Mastering truss structure optimization with tree search

TL;DR

The paper addresses discrete truss topology optimization under progressive construction, formulating the objective $\|\mathbf{U}(\Omega)\|_\infty$ and leveraging a physics-based FE model. It couples generative grammar-based design synthesis with Monte Carlo Tree Search, using FE simulations as the environment and a modified UCT to efficiently navigate large discrete state spaces without an explicit transition model. Key contributions include demonstrating substantial reductions in finite element evaluations compared to Q-learning methods and achieving near-optimal performance across multiple case studies, including progressive-construction scenarios. The work suggests that MCTS with grammar guidance is a scalable tool for complex engineering design problems and has potential applications beyond planar truss lattices.

Abstract

This study investigates the combined use of generative grammar rules and Monte Carlo Tree Search (MCTS) for optimizing truss structures. Our approach accommodates intermediate construction stages characteristic of progressive construction settings. We demonstrate the significant robustness and computational efficiency of our approach compared to alternative reinforcement learning frameworks from previous research activities, such as Q-learning or deep Q-learning. These advantages stem from the ability of MCTS to strategically navigate large state spaces, leveraging the upper confidence bound for trees formula to effectively balance exploitation-exploration trade-offs. We also emphasize the importance of early decision nodes in the search tree, reflecting design choices crucial for highly performative solutions. Additionally, we show how MCTS dynamically adapts to complex and extensive state spaces without significantly affecting solution quality.
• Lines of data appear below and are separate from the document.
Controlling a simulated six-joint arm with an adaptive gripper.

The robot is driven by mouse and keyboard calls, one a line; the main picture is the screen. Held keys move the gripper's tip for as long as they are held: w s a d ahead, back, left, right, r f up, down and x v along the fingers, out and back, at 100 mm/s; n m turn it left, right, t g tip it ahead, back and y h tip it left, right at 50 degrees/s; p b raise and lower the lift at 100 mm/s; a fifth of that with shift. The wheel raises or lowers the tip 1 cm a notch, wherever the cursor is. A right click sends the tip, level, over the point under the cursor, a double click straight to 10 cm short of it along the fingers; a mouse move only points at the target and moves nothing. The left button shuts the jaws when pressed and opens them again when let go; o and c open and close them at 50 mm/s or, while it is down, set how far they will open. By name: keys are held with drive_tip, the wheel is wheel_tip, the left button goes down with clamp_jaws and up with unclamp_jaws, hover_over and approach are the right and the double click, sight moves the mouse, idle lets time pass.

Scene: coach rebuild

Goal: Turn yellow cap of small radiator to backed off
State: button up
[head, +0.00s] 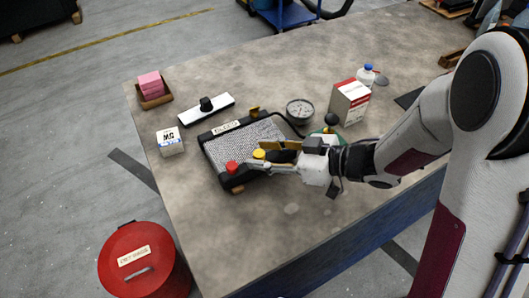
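The small radiator (226,146) lies on the bench, a black frame around a silver mesh core with a pale label at its far edge. A yellow cap (259,154) sits on its near side, and a red cap (232,167) sits at its near left corner. My gripper (262,163) comes in from the right, low over the near edge of the radiator, with its fingers beside the yellow cap. The fingers partly overlap the radiator's near right part. Whether they touch the cap, and the cap's exact turn, cannot be made out.
A pressure gauge (300,112) with a dark hose stands behind the radiator. A red and white box (349,102) and a bottle (367,76) stand to the right. A small white box (170,142) is on the left. The bench front left is clear. A red bin (145,265) stands on the floor.

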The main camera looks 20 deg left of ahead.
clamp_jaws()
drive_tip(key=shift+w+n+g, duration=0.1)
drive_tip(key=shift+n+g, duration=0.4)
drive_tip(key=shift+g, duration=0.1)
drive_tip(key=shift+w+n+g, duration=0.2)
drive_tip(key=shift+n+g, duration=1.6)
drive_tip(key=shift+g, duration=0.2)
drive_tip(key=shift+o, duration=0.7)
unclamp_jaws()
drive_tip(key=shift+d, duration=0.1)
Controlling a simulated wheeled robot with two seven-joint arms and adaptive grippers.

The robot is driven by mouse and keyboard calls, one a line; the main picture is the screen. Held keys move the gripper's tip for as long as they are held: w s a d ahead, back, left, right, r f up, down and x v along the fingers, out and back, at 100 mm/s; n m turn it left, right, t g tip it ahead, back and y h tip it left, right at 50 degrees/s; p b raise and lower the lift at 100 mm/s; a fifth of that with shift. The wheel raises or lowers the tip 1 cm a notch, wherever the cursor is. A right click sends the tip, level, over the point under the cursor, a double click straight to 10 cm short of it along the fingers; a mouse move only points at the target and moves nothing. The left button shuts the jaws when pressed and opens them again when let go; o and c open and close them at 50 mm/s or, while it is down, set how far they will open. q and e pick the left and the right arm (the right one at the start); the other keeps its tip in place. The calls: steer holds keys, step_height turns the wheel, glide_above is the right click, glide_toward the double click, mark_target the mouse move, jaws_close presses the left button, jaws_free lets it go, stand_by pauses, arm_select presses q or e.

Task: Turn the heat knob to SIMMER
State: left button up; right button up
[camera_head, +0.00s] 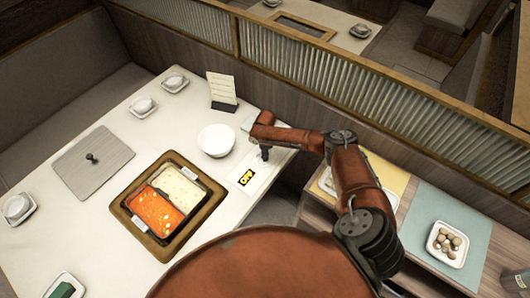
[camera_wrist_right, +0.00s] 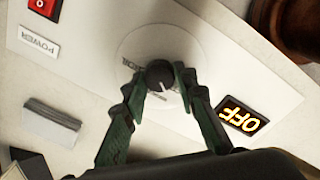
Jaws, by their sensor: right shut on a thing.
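The heat knob (camera_wrist_right: 160,74) is a small black dial with a white pointer mark, set on a round pale plate with lettering that is partly covered. My right gripper (camera_wrist_right: 159,84) is shut on the knob, one green-padded finger on each side. In the head view my right gripper (camera_head: 264,153) reaches down to the white control panel (camera_head: 256,165) at the table's right edge, and the knob is hidden there. A display (camera_wrist_right: 243,117) beside the knob reads OFF in yellow; it also shows in the head view (camera_head: 246,178). My left gripper is not in view.
A red power switch (camera_wrist_right: 45,7) with a POWER label (camera_wrist_right: 39,42) sits on the panel. A white bowl (camera_head: 216,140) and a menu card (camera_head: 222,91) stand close by. A two-part hotpot (camera_head: 155,212) is left of the panel. A side table with a blue mat (camera_head: 425,215) is at right.

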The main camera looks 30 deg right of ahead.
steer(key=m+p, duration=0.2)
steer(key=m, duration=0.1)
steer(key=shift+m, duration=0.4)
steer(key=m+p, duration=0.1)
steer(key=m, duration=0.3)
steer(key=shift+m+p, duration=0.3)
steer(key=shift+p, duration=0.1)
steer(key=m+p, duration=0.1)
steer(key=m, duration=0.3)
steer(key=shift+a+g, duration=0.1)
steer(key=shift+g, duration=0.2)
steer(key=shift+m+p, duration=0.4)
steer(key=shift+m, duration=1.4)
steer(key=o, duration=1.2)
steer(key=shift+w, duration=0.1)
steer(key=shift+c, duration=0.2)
While the focus of this paper is on truss optimization, our findings suggest MCTS as a powerful tool for addressing other increasingly complex engineering applications.

Figures (14)

• Figure 1: Schematic agent-environment interaction.
• Figure 2: Exemplary actions following operators $\mathcal{D}$ and $\mathcal{T}$. The current configuration $s_t$ (top) is modified either through action $a_1$ (bottom left) following the $\mathcal{D}$ operator or through action $a_2$ (bottom right) following the $\mathcal{T}$ operator, resulting in a new configuration $s_{t+1}$. In both cases, the selected truss element is $e_1$, and the chosen inactive node is $n_1$.
• Figure 3: Exemplary use of grammar rules for optimal truss design, formalized as a Markov decision process and solved through Monte Carlo tree search. The search tree construction and the corresponding truss design synthesis are achieved by repeating the four steps of selection, expansion, simulation, and backpropagation.
• Figure 4: Truss optimization - Case studies adapted from Ororbia2023: summary of design domain, seed configuration $s_0$, and target optimal design $s_T$ identified through a brute-force exhaustive search.
• Figure 5: Truss optimization - Case studies 1-6: evolution of the design objective during training, shown as the average value (solid blue line) with its one-standard-deviation credibility interval (shaded blue area), and target global minimum (dashed red line). Results averaged over 10 training runs.